== Work required ==
Every record should be written out exactly, with the pictures left out.

Rows about robot tasks:
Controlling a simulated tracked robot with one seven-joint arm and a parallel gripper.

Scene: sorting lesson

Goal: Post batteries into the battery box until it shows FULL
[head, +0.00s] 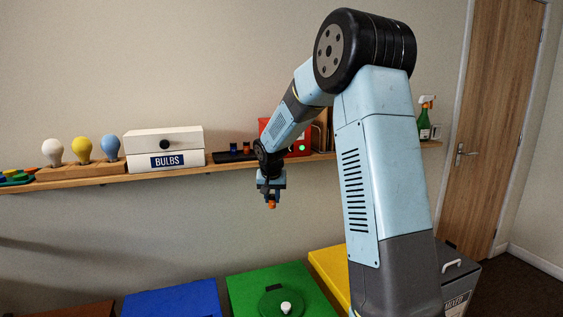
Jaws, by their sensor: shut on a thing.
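My gripper (271,189) points down in front of the wall, below the shelf's edge in the picture. It is shut on a small battery (272,205), whose orange end shows below the fingers. The red battery box (303,142) stands on the shelf, partly hidden behind my arm. A small green spot shows on its front; I cannot read any FULL sign. Left of it, a black tray (224,157) holds a dark blue battery (234,147) and a dark reddish one (247,147).
The wooden shelf (90,182) also holds a white BULBS box (166,139), several coloured bulbs (82,149) and a green spray bottle (424,122). Blue (175,298), green (265,279) and yellow (328,263) lidded bins and a grey MIXED bin (458,282) stand below. The air beneath the shelf is clear.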

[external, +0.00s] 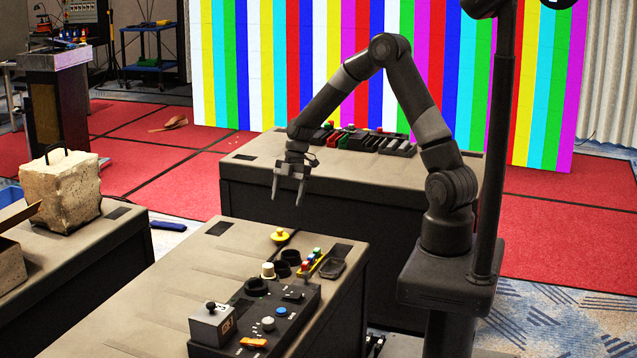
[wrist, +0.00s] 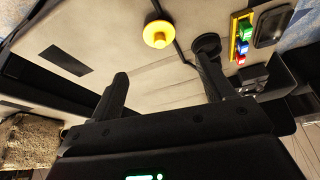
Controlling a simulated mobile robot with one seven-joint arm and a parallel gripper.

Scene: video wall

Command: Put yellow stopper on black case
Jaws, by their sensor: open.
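The yellow stopper (external: 280,235) sits on the near case top towards its far end, a round yellow piece with a knob on top. It also shows in the wrist view (wrist: 157,34), above and between my fingers. The black case (external: 262,318) appears to be the dark control box with knobs and buttons on the same top, though several dark pieces are there. My gripper (external: 287,196) is open and empty, pointing down in the air above and beyond the stopper. Its two fingers (wrist: 163,88) show apart in the wrist view.
Beside the stopper are dark round cups (external: 291,257), a cream cylinder (external: 268,270), a yellow tray of coloured blocks (external: 311,262) and a dark dish (external: 332,268). A stone block (external: 60,188) stands on the left case. Another case with dark items (external: 372,139) stands behind.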

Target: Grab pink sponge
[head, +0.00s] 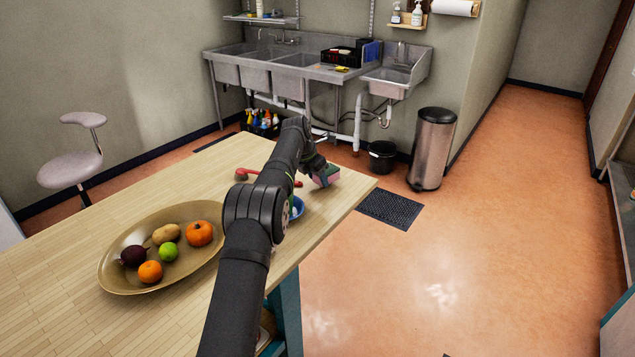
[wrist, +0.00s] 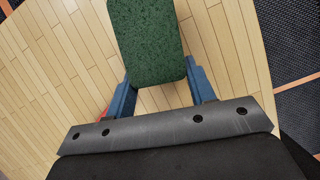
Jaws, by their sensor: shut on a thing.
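The sponge (head: 326,176) is pink with a dark green scouring face. In the head view it is at my gripper's end, near the far right corner of the wooden table (head: 75,255). In the wrist view the green face of the sponge (wrist: 147,40) fills the top middle. My gripper (wrist: 160,88) has its blue fingers on either side of the sponge and is shut on it. The table top shows beneath, but I cannot tell exactly how high the sponge is above it.
A gold oval platter (head: 112,283) with fruit and vegetables lies left of my arm. The table's right edge drops to the floor near a black mat (head: 390,209).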

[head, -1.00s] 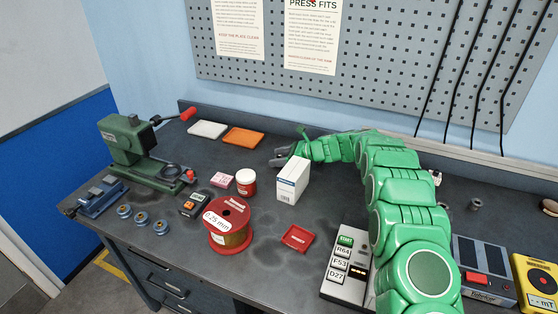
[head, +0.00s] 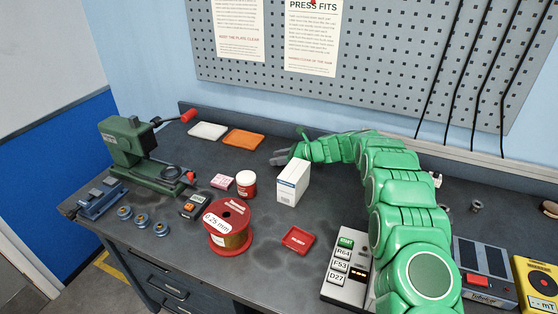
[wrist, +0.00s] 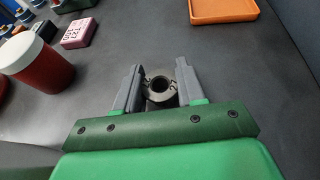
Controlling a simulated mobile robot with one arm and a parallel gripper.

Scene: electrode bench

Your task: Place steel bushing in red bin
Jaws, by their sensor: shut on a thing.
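My gripper (wrist: 159,75) is shut on a dark grey steel bushing (wrist: 160,88), a short ring with its open end facing the wrist camera. The fingers are on either side of it. In the head view my gripper (head: 280,157) is low over the bench behind the white box; the bushing cannot be made out there. Whether it touches the bench is unclear. The red bin (head: 298,239), a small shallow square tray, lies on the bench nearer the front, right of the wire spool.
A white box (head: 293,182) stands between my gripper and the red bin. A red-and-white jar (head: 246,184), pink box (head: 222,181) and wire spool (head: 228,228) stand to the left. An orange tray (head: 243,139) is behind. Another grey ring-like part (head: 476,206) lies far right.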

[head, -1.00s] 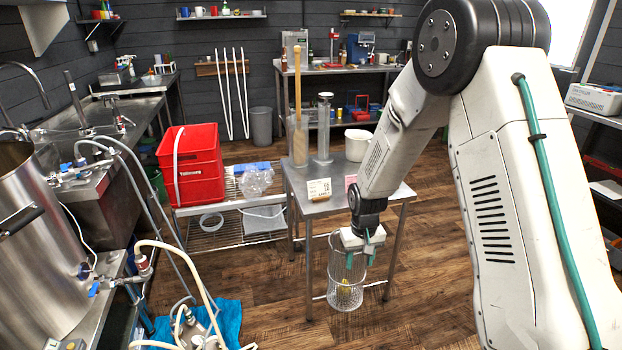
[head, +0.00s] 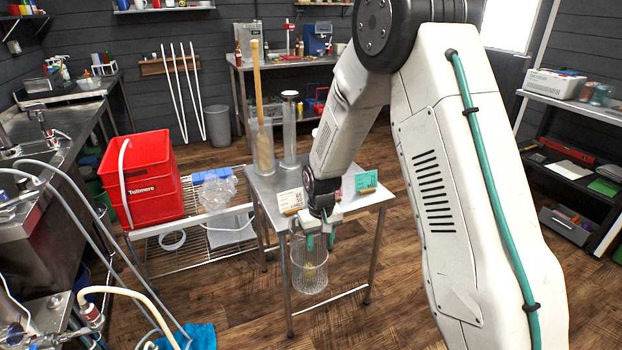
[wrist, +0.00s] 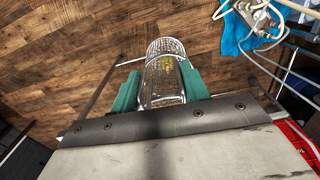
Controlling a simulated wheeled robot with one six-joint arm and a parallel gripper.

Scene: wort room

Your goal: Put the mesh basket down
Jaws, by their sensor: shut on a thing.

== Response to the task ==
Controlling a simulated tracked robot with one seven-joint arm and a parallel gripper.

Scene: sorting lesson

Goal: Post batteries into the battery box until it shows FULL
[head, +0.00s] 
Jaws, by their sensor: shut on a thing.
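My gripper (271,189) points down in front of the wall, below the shelf's edge in the picture. It is shut on a small battery (272,205), whose orange end shows below the fingers. The red battery box (303,142) stands on the shelf, partly hidden behind my arm. A small green spot shows on its front; I cannot read any FULL sign. Left of it, a black tray (224,157) holds a dark blue battery (234,147) and a dark reddish one (247,147).
The wooden shelf (90,182) also holds a white BULBS box (166,139), several coloured bulbs (82,149) and a green spray bottle (424,122). Blue (175,298), green (265,279) and yellow (328,263) lidded bins and a grey MIXED bin (458,282) stand below. The air beneath the shelf is clear.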

[external, +0.00s] 
[wrist, +0.00s] 
Controlling a simulated mobile robot with one seven-joint arm and a parallel gripper.

Scene: video wall

Command: Put yellow stopper on black case
Jaws, by their sensor: open.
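The yellow stopper (external: 280,235) sits on the near case top towards its far end, a round yellow piece with a knob on top. It also shows in the wrist view (wrist: 157,34), above and between my fingers. The black case (external: 262,318) appears to be the dark control box with knobs and buttons on the same top, though several dark pieces are there. My gripper (external: 287,196) is open and empty, pointing down in the air above and beyond the stopper. Its two fingers (wrist: 163,88) show apart in the wrist view.
Beside the stopper are dark round cups (external: 291,257), a cream cylinder (external: 268,270), a yellow tray of coloured blocks (external: 311,262) and a dark dish (external: 332,268). A stone block (external: 60,188) stands on the left case. Another case with dark items (external: 372,139) stands behind.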

Target: Grab pink sponge
[head, +0.00s] 
[wrist, +0.00s] 
Jaws, by their sensor: shut on a thing.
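The sponge (head: 326,176) is pink with a dark green scouring face. In the head view it is at my gripper's end, near the far right corner of the wooden table (head: 75,255). In the wrist view the green face of the sponge (wrist: 147,40) fills the top middle. My gripper (wrist: 160,88) has its blue fingers on either side of the sponge and is shut on it. The table top shows beneath, but I cannot tell exactly how high the sponge is above it.
A gold oval platter (head: 112,283) with fruit and vegetables lies left of my arm. The table's right edge drops to the floor near a black mat (head: 390,209).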

[head, -1.00s] 
[head, +0.00s] 
[wrist, +0.00s] 
Controlling a simulated mobile robot with one arm and a parallel gripper.

Scene: electrode bench

Your task: Place steel bushing in red bin
Jaws, by their sensor: shut on a thing.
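My gripper (wrist: 159,75) is shut on a dark grey steel bushing (wrist: 160,88), a short ring with its open end facing the wrist camera. The fingers are on either side of it. In the head view my gripper (head: 280,157) is low over the bench behind the white box; the bushing cannot be made out there. Whether it touches the bench is unclear. The red bin (head: 298,239), a small shallow square tray, lies on the bench nearer the front, right of the wire spool.
A white box (head: 293,182) stands between my gripper and the red bin. A red-and-white jar (head: 246,184), pink box (head: 222,181) and wire spool (head: 228,228) stand to the left. An orange tray (head: 243,139) is behind. Another grey ring-like part (head: 476,206) lies far right.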

[head, -1.00s] 
[head, +0.00s] 
[wrist, +0.00s] 
Controlling a simulated wheeled robot with one six-joint arm and a parallel gripper.

Scene: wort room

Your goal: Put the mesh basket down
Jaws, by their sensor: shut on a thing.

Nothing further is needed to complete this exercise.